И в этих словах есть нечто такое, от чего вздрагивает душа. Не по идейным соображениям, не по мистическому плану, как воображали капризные выдумщики XX века, а по знакомой простой житейской надобности Христа продали — за деньги. И это прообраз одной из наиглавнейших язв мира — так скажем, изначально заданная тема, которую будут могучими вариациями развивать последующие века.
О совести, проданной за деньги, никто так упорно и сильно в русской литературе, как Островский, не писал. («Точно грядущее прозревал! — заметим мы. — То грядущее, когда всякая идеология сделается недействительной, ненужной абсолютно и пустое место займет единственная сила, никогда, впрочем, и не отступавшая всерьез от человеческого обихода».) Продадут, всё продадут: отцов-матерей, детей, любимую женщину, ум, сословную честь, да всё. «Зачем же так уж очень много денег?» — удивленно спросит девушка Наташа у любимого человека, обманщика и пустышки («Трудовой хлеб»). Тот ответит: как это зачем, так устроено, «умный желает быть умнее, ученый — ученее, добродетельный — добродетельнее; ну, а богатый желает быть еще богаче. (…) Чтоб иметь возможность удовлетворять всем своим потребностям. Потребности неудовлетворенные причиняют страдание, а кто страдает, того нельзя назвать счастливым». В конце пьесы придет известие, что, разорившись, он застрелился — без денег ему жить на свете незачем.

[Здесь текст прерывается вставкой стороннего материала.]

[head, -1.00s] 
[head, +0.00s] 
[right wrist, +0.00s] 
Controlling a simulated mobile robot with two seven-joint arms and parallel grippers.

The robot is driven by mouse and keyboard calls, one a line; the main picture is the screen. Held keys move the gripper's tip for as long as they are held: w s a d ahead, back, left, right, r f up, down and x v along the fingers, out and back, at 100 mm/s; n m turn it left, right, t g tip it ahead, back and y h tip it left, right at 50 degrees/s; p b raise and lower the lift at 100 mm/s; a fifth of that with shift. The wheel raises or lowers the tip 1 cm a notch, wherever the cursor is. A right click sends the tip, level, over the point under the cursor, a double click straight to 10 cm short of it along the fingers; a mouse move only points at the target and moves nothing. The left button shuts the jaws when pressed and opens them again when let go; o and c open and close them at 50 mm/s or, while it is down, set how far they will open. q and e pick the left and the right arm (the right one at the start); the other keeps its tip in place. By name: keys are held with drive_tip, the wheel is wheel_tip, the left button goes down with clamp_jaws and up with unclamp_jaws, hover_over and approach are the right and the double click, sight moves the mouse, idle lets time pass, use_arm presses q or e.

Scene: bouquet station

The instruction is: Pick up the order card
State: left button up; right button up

И нищий учитель Иоасаф Корпелов воскликнет: «Какой глупый-то! Да разве жизнь-то мила только деньгами, разве только и радости, что в деньгах? (…) Сама-то жизнь есть радость, всякая жизнь — и бедная, и горькая — все радость…»
Жизнь есть радость, усиленно людьми превращаемая в гадость, но превращение это никогда не может быть окончательным и бесповоротным в мире Островского. Радость будет скзозить изо всех щелей, вырываться песней, шуткой, светлым человеческим лицом, вольной речью, незлой проказой. Ведь, несмотря на беспримерный морализм, Островский не склонен давить жизнь тотальным нравоучением. Есть в жизни «область Божьего попущения», чистая, веселая, озорная радость бытия, принимающая в себя и заливающая собой отнюдь не героев-борцов. А какую-то пеструю человеческую мелочь, отчего-то ужасно симпатичную.
В этой области толпятся какие-нибудь забулдыги-актеры, у которых вместо паспорта — рецензия, где написано, что «приехал актер такой-то и играл очень скверно». Ругательницы-свахи в вечном подпитии, исхаживающие неугомонными ножками своими пол-Москвы. Веселые вдовушки, неизвестно на какие средства живущие, горе-прорицательницы и гадалки, обдерганные стряпчие, вчистую разорившиеся баре, заплывшие божьим жиром купчихи, от жары бредущие отдыхать «на погребицу»… ну, сор, дрянцо, шушера, не стоящие внимания.